Microsoft CEO Plans to Cancel Contract with Seattle Police, Bows to Far-Left Pressure from Employees

( One of the biggest software companies in the world, Microsoft, has bowed to the pressure from far-left radicals, many of whom are employed by the country, and is looking to cease contracts with the Seattle Police Department. The company, which provides software services to small and large businesses and organizations that allow them to maintain day-to-day operations could cause serious trouble (and costs!) for the police department as they look for new software providers.

Bowing to pressure from more than 250 of his own employees, Microsoft CEO Satya Nadella said, “Yes, we have to act. And our actions must reflect the values of our company and be directly informed by the needs of the Black and African American community.”

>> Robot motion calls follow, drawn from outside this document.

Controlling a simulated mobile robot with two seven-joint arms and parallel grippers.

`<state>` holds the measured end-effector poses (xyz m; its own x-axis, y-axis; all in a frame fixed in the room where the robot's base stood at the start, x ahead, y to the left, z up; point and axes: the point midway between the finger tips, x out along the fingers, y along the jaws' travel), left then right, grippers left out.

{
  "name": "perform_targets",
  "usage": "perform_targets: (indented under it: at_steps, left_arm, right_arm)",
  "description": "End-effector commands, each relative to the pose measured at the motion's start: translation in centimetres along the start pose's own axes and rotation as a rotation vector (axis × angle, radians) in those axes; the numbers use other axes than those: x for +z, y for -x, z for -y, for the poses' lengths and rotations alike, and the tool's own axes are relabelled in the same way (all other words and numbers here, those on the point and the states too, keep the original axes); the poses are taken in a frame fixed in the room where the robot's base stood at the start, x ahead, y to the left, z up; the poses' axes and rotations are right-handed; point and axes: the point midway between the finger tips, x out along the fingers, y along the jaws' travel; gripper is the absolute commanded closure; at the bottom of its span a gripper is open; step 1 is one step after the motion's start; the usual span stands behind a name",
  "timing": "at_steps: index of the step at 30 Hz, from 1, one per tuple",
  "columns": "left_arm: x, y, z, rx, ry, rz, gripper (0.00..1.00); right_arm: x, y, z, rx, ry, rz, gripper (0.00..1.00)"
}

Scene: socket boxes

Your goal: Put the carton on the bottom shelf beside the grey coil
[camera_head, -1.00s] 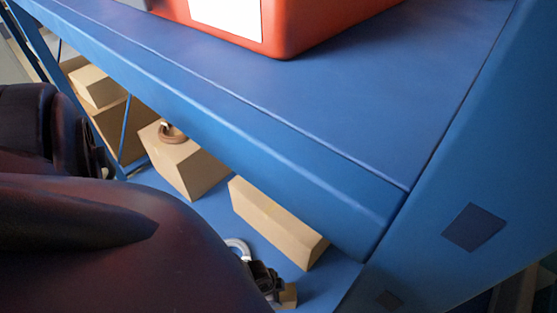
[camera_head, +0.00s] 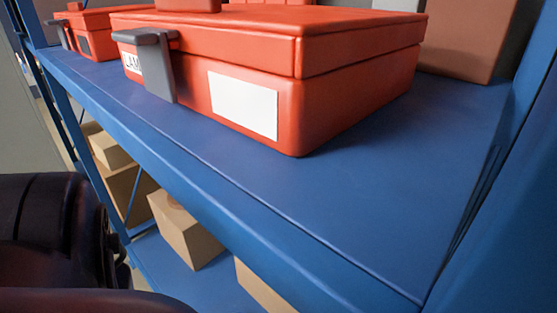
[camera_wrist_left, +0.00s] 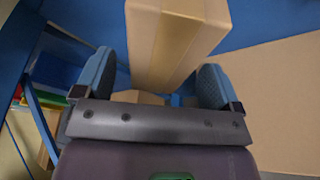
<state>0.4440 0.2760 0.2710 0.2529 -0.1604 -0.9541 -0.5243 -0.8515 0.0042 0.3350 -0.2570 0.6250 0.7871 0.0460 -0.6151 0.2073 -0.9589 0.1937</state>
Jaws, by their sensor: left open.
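In the left wrist view a tan carton (camera_wrist_left: 178,40) stands ahead of my left gripper (camera_wrist_left: 155,72). The gripper is open, with one blue finger on each side of the carton's near end; I cannot tell whether either touches it. In the head view the lower shelf (camera_head: 158,258) holds a tan carton (camera_head: 186,232) and part of another carton (camera_head: 262,290) at the bottom edge. I cannot tell which of these is the one between the fingers. The grey coil is not visible now. My left arm fills the lower left; its gripper is out of the head view.
The upper blue shelf (camera_head: 390,180) overhangs the lower one and hides much of it. A red case (camera_head: 330,100) stands on it, with another red case (camera_head: 95,38) further left. A blue post (camera_head: 495,200) bounds the right. More cartons (camera_head: 120,180) lie beyond at left.

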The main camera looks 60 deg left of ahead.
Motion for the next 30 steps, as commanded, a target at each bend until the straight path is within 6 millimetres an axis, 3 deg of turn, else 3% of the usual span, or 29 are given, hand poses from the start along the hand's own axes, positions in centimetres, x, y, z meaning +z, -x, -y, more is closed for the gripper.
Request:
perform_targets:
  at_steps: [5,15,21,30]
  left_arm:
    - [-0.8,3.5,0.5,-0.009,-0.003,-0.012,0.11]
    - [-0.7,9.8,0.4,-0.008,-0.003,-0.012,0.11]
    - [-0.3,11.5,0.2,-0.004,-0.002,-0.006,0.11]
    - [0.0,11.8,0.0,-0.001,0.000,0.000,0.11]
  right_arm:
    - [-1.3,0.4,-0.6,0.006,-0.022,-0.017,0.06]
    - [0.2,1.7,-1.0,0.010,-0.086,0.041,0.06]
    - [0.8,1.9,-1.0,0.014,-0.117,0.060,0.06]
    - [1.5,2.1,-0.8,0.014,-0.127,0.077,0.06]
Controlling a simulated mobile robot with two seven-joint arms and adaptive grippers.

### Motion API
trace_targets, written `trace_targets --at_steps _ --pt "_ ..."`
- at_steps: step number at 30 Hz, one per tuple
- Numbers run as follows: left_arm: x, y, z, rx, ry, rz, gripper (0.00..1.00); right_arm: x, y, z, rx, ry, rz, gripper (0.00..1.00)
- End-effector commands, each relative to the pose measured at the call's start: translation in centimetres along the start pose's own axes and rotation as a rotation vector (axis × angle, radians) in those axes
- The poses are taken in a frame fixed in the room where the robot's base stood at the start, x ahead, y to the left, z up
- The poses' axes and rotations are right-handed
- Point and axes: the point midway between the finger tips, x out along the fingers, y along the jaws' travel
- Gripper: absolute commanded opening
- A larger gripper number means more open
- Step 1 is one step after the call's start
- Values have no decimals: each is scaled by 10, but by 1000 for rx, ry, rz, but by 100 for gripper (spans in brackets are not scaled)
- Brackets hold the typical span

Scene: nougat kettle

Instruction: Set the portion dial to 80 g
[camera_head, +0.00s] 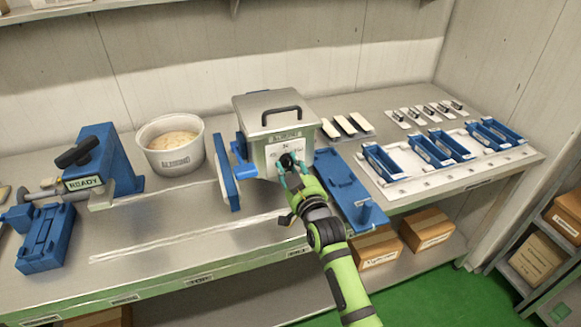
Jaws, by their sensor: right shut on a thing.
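The portion dial (286,160) is a small dark knob on the pale front face of a grey metal machine (256,108) with a black lid handle. My right gripper (291,173) is at that face with its teal fingers around the dial, shut on it. The fingers hide part of the dial. Small markings surround the dial, but they are too small to read, so I cannot tell its setting. My left gripper is not in the view.
A white tub (169,166) of pale mass stands left of the machine. A blue press (95,165) with a READY label is further left. A blue bracket (350,192) sits just right of my gripper. Blue moulds lie on a white board (401,184) at right.

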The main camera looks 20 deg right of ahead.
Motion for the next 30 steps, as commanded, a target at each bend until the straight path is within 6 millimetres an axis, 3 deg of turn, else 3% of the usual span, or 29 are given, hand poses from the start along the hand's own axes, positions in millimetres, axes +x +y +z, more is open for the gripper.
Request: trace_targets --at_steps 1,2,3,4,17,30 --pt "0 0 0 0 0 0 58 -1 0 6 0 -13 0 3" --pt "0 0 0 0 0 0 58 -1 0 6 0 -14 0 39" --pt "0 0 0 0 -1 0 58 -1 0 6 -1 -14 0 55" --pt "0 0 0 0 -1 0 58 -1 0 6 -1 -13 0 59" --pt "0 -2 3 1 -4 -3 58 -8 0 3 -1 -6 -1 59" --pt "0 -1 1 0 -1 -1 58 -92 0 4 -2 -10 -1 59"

Sounds like more pandering to me.

According to the International Business Times, more than 250 employees in Microsoft signed a letter that was given to CEO Nadella, urging the company to end all of its contracts with the Seattle Police Department. It comes as protesters, and rioters, all over the country demand that police departments lose their funding and police officers be replaced with…well, they haven’t said what they’d replace them with, they just want them gone.

The employees didn’t just urge Nadella to cancel contracts with the Seattle Police Department, either. They called for Microsoft to join the call for the total defunding of the Seattle Police Department, and the resignation of the Mayor of Seattle, Jenny Durkan. Protesters claim that Durkan has failed in her duty to protect the people from the “inhumane responses” from the police against rioters who destroyed the city.

The temerity of these people…

“Our neighborhood has been turned into a warzone,” the letter states, seemingly blaming the police for the violence. “Every one of us in the CC line are either firsthand witnesses or direct victims of the inhumane responses of SPD to peaceful protesting.”

They go on for a while about how bad the police are, before urging Nadella as well as Microsoft’s Executive Vice President Kurt DelBebe to take action in bridging the gap of “disconnection, misinformation, and complacency.”

Whatever that means.

I guess we’ll find out soon just how much it will cost the Seattle Police Department to find a new software supplier, and how much time it will take shifting their systems over to something new.